L’allongement de l’espérance de vie qui marque pourtant un progrès important est systématiquement vu sous un angle négatif. Les politiques ne résonnent qu’en termes de coûts. Pour eux, vieillissement est synonyme de problèmes : problèmes du financement des retraites, de la protection sociale, de la dépendance liée au grand âge, etc.
Certains jeunes, quant à eux, voient dans leurs aînés et particulièrement les papys boomers, des privilégiés qui ont bénéficié des avantages des « trente glorieuses » et qui vont vivre leur grand âge à leurs crochets ; eux qui n’ont connu et ne connaissent que « la crise et la galère » !
Nous vivons dans une société de type guerrière où la jeunesse, l’action, l’efficacité et le travail sont des valeurs exaltées et dans laquelle le « vieux » va à l’encontre du modèle social ; à l’opposé d’autres sociétés dites de sagesse où la place des personnes âgées est à la fois reconnue et valorisée. Cette exclusion générationnelle, qui va à l’encontre de tous les modèles culturels traditionnels, a pris sa source dans le monde du travail et s’est peu à peu diffusée à d’autres sphères de la société.
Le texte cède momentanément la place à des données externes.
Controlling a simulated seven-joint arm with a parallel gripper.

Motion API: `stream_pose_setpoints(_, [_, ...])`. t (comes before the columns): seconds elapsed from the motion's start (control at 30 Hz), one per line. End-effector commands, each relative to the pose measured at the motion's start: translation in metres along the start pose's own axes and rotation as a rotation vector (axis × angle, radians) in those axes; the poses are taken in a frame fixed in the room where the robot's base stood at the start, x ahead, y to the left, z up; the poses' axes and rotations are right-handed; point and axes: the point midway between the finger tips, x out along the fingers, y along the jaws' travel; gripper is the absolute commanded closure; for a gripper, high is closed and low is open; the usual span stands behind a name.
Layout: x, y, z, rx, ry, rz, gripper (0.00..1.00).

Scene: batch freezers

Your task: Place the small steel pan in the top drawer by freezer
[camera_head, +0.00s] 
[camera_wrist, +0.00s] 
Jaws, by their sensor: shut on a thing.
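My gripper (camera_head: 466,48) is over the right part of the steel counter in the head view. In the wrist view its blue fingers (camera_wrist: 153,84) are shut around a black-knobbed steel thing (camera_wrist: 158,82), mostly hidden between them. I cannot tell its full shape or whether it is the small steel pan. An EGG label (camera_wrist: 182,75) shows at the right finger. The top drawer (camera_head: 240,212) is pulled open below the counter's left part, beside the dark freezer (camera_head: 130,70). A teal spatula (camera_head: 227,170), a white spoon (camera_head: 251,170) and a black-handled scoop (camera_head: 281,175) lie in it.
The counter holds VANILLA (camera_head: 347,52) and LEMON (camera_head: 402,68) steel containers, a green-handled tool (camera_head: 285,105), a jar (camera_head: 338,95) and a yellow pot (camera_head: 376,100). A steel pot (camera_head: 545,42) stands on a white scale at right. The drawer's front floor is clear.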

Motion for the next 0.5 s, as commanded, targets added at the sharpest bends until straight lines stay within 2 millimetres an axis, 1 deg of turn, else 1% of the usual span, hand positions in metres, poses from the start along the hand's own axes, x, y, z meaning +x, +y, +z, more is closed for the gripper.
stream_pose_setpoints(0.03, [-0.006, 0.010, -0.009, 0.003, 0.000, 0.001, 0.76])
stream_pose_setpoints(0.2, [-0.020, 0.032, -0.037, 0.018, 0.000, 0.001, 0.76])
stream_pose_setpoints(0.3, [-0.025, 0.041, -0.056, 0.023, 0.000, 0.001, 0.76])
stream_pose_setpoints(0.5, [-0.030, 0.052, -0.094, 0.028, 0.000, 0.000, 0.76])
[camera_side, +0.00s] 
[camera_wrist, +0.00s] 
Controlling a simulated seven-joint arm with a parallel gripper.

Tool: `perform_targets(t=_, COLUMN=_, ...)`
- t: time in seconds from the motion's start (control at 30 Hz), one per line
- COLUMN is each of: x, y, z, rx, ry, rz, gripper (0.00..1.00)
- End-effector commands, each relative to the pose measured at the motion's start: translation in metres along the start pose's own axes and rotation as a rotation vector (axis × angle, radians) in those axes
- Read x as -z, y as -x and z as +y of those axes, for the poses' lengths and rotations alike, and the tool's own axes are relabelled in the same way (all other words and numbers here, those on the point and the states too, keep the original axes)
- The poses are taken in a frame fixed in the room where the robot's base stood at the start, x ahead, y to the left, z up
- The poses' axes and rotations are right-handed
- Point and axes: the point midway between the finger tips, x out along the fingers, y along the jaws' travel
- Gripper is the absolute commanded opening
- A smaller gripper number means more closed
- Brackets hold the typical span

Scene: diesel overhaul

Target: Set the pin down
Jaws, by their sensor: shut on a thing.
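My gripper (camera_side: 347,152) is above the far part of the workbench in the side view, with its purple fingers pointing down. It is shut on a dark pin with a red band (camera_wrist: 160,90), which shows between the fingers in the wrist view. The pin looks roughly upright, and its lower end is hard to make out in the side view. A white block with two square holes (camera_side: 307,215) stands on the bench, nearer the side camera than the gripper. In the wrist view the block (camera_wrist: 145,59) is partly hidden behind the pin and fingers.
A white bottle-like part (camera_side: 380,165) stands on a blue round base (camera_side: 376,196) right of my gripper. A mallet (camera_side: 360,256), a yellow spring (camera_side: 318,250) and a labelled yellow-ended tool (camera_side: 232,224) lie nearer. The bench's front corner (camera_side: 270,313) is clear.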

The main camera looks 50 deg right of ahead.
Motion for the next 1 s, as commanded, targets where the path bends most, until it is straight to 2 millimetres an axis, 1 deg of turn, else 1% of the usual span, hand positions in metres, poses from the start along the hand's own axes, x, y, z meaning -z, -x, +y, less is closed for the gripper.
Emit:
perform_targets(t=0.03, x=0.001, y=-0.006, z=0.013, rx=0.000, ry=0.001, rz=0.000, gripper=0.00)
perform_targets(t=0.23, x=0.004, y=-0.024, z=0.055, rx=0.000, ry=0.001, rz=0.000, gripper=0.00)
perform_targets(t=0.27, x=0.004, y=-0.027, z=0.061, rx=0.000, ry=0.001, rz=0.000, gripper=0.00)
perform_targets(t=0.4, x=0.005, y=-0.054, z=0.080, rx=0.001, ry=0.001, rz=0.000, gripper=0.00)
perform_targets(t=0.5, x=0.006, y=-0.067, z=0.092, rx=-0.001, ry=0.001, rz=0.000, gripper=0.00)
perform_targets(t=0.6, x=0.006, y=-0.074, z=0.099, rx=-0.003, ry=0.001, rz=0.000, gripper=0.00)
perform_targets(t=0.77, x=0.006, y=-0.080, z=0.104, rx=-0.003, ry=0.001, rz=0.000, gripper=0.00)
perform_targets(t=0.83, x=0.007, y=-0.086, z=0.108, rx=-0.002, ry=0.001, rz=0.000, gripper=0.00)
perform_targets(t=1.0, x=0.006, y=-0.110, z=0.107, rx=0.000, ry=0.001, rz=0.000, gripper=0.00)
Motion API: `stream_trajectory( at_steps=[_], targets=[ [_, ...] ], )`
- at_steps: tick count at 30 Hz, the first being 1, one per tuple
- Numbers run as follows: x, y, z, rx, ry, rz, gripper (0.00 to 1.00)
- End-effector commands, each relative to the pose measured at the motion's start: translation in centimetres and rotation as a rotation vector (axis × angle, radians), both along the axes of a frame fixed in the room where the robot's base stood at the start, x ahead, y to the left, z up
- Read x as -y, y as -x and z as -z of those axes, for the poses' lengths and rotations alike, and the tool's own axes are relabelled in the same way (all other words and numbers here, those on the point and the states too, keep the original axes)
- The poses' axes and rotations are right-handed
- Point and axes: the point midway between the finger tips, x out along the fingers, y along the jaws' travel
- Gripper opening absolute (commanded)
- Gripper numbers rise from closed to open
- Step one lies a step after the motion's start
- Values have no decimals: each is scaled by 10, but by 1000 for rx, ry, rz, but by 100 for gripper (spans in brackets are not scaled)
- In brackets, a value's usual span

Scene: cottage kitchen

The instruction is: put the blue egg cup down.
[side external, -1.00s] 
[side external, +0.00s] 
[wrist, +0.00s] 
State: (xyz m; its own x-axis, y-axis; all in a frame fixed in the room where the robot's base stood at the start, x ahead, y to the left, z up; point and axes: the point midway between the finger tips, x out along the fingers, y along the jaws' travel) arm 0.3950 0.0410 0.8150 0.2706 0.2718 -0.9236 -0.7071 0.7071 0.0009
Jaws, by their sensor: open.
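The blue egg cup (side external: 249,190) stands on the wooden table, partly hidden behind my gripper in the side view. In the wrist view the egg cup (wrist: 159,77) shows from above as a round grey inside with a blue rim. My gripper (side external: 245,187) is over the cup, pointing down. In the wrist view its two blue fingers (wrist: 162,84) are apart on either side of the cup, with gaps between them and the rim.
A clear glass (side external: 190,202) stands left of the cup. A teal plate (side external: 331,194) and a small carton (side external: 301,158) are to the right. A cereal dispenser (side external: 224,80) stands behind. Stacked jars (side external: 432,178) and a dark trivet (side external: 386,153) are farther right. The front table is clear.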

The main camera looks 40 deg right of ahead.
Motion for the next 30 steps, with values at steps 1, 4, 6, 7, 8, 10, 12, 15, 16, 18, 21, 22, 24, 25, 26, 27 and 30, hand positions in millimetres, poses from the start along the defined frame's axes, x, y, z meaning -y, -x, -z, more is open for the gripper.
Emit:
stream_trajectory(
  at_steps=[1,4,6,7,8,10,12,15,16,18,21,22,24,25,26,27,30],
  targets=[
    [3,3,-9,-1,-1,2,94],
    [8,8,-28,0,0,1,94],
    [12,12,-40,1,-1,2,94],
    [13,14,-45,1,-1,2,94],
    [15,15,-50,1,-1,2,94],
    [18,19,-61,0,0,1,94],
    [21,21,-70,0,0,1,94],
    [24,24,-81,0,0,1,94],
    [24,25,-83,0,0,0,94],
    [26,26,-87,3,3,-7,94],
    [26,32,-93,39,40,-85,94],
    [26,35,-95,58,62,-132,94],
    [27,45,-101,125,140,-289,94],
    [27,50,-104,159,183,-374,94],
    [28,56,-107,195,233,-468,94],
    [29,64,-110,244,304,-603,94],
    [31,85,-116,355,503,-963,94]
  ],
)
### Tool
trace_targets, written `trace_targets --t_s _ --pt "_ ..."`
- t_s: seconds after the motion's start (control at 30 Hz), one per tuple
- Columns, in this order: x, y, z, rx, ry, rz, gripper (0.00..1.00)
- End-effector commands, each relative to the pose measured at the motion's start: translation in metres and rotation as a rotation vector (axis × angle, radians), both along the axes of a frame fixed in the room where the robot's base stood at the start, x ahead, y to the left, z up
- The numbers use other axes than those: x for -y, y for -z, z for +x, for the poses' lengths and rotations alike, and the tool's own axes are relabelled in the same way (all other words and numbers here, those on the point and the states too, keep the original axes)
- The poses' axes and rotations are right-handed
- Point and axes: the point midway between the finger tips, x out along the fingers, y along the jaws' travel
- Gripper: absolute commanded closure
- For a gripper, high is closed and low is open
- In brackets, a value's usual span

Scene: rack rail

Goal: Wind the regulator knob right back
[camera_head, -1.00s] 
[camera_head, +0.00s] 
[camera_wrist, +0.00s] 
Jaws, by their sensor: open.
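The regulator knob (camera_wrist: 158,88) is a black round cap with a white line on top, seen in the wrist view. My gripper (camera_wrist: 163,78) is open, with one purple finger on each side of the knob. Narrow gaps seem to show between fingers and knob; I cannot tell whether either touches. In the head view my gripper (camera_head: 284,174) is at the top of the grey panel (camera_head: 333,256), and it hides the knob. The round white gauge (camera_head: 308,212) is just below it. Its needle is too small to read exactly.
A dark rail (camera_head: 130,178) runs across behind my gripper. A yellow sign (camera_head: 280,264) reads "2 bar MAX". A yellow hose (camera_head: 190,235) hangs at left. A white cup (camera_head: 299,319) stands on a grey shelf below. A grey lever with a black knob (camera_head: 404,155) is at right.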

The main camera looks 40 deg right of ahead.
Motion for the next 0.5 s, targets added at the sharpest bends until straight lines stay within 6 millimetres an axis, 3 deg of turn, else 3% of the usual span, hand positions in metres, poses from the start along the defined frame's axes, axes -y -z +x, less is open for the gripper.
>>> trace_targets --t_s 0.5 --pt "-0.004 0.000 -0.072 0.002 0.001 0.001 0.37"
D’une façon générale, la société française, tout comme les médias, donne du retraité une vision double et contradictoire. Il est perçu à la fois comme improductif, inutile, économiquement dépendant, à la « charge » des générations suivantes et en même temps, il est jeune, dynamique, actif et utile à la société notamment parce qu’il est le « pivot » des générations ; celui qui aide à la fois ses parents, ses enfants, voire ses petits-enfants.
Nos références évoluent moins vite que la réalité et la représentation du senior retraité en est l’illustration parfaite. En effet, encore de nos jours, dans l’imaginaire collectif, on commence à devenir vieux à 60 ans. Peut-être parce que cet âge marque encore inconsciemment aux yeux de beaucoup l’arrêt de l’activité professionnelle. Or, dans la réalité, qui oserait traiter de vieillard un jeune retraité de 60 ans ? Même si la société attribue à « ses vieux » une grande part de ses maux, elle est bien obligée de reconnaître que, paradoxalement, ses vieux sont de plus en plus jeunes !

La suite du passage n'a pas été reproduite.